Il m’a cité l’exemple du mouvement des sans-terre qui a pris son essor en 2000/2001. Les soldats ont occupé les terres de milliers de paysans. Au départ, les fondamentalistes ont pris la tête du mouvement. Ils demandaient aux paysans de céder devant les militaires et de rendre une partie des terres.

Le LPP est intervenu, a mené campagne contre toute compromission, a avancé un programme de désobéissance civile et a remporté un grand succès. Cette victoire ne représente qu’une victoire minuscule, car le MMA utilise Internet, la presse, la télévision et la radio pour promouvoir sa démagogie réactionnaire et conservatrice. « Nous avons une politique très claire, m’a expliqué Farooq Tariq. Nous ne conclurons jamais d’alliances avec le moindre groupe intégriste. Nous ne participerons jamais avec eux à aucune lutte dite “anti-impérialiste » car le fondamentalisme religieux n’a rien d’anti-impérialiste. » (…)

« Les Européens ne comprennent pas la nature de l’intégrisme religieux. Les groupes d’extrême gauche européens qui veulent conclure des alliances avec les intégristes ignorent à qui ils ont affaire. En Grande-Bretagne les groupes fondamentalistes ne constituent qu’une petite minorité. Ici, au Pakistan, ils sont devenus une force semi-fasciste. »

Depuis le coup d’État du général Zia-ul-Haq en 1979, d’importantes fractions de l’armée entretiennent des liens étroits avec les dignitaires intégristes et leurs organisations. Leurs relations ont évolué avec le temps, mais même après le tremblement de terre politique du 11 septembre 2001, et la décision de Muscharaf de soutenir la « guerre contre le terrorisme », leurs relations sont encore étroites.

Musharaf a utilisé les fondamentalistes pour dresser un barrage entre lui et l’opposition non fondamentaliste et pour lancer un ultimatum à l’Occident : « Acceptez-moi, sinon vous aurez affaire aux intégristes qui me soutiennent et sont prêts à prendre le pouvoir dans un État qui possède l’arme nucléaire. »

D’un côté, il interdit et persécute les groupes intégristes ; de l’autre il se sert des députés du MMA au sein du Parlement.
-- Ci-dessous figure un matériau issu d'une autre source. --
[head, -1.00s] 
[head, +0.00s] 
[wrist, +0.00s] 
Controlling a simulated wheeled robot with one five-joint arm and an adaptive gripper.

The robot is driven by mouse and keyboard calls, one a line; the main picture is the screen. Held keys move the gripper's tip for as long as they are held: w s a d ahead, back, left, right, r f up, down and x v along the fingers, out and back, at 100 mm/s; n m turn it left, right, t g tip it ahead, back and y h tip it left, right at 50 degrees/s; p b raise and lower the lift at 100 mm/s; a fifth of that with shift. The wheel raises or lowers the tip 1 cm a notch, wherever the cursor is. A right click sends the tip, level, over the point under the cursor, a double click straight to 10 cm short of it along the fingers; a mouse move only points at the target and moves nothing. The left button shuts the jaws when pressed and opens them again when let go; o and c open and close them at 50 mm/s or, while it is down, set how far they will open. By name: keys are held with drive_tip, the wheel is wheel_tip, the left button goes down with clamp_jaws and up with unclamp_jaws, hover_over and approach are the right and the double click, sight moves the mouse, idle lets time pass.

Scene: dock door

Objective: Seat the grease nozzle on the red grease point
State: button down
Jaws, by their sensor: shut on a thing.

Maintenant que le dialogue reprend avec l’Inde et que le problème de l’avenir du Cachemire revient sur le devant de la scène, la relation de Musharaf avec les intégristes va devenir de plus en plus tendue. Il a déjà survécu à deux tentatives d’assassinat, dont beaucoup pensent qu’elles ont été organisés par la fraction la plus radicale des intégristes qui veut briser l’alliance entre le MMA et l’armée et prendre la direction du mouvement.

Les camarades du LPP mènent la lutte contre le conservatisme religieux et le fanatisme dans le cadre de Women Workers Helpline.

Fondée en 2000, l’organisation fonctionne de façon autonome du LPP et a des sections à Karachi, Hyderabad et Lahore. Elle cherche à ce que les travailleuses pakistanaises acquièrent davantage d’autonomie et à développer la solidarité à leur égard. Helpline les informe de leurs droits à l’intérieur comme à l’extérieur des entreprises, et les aide à faire valoir ces droits. Comme le dit un autocollant de cette organisation : « Femmes, réveillez-vous. Vous êtes seules maîtresses de votre destin. »

L’organisation offre une assistance téléphonique, organise des stages et des séminaires, et tient des meetings chaque mois à Lahore. (…) Elle est en butte à l’hostilité du MMA et du Jamaat—Islami. « Les intégristes prétendent que la violence domestique est une question privée et que si une femme est une bonne épouse pourquoi donc son mari voudrait-il la battre ou la mutiler (1) ? »

Une autre question clé pour les femmes pakistanaises est « la loi Hudood ». Cette loi archaïque et discriminatoire a été introduite par le général Zia-ul-Haq en 1980 et elle considère que le viol d’une femme doit être attesté par quatre témoins masculins. Dans le cas contraire, elle est accusée d’adultère et peut être emprisonnée et lapidée.

Une commission spéciale a été mise en place pour revoir cette loi et a décidé qu’elle devait être supprimée immédiatement. Presque tous les partis politiques sont d’accord — sauf le MMA.

Le gouvernement de la Province de la frontière du nord-ouest, contrôlé par le MMA, a voté à l’unanimité pour conserver cette loi. Les femmes du Jamaat-i-Islami ont organisé plusieurs manifestations pour soutenir cette loi. Selon elles, ceux qui veulent supprimer cette loi imposent les idées d’une minorité de femmes « occidentalisée »s et s’opposent aux intérêts de la majorité des femmes pakistanaises.

Ce sont les femmes de la classe ouvrière qui souffrent le plus de cette loi. Au Pakistan, une femme est violée toutes les deux heures, et une est victime d’un viol collectif toutes les huit heures au Pakistan. Près de 75 % des femmes emprisonnées au Pakistan le sont pour adultère en raison de la loi Hudood. (…)

Faryal Velmi

(Traduit par Ni patrie ni frontières)

1. De nombreuses femmes sont horriblement mutilées suite aux coups ou aux actions de leurs maris. Ceux-ci trafiquent en effet la cuisinière à gaz de leur épouse de façon à ce que lorsque celle-ci se met à cuisiner, l’appareil domestique explose, causant de terribles blessures ou leur mort. (Note du traducteur.)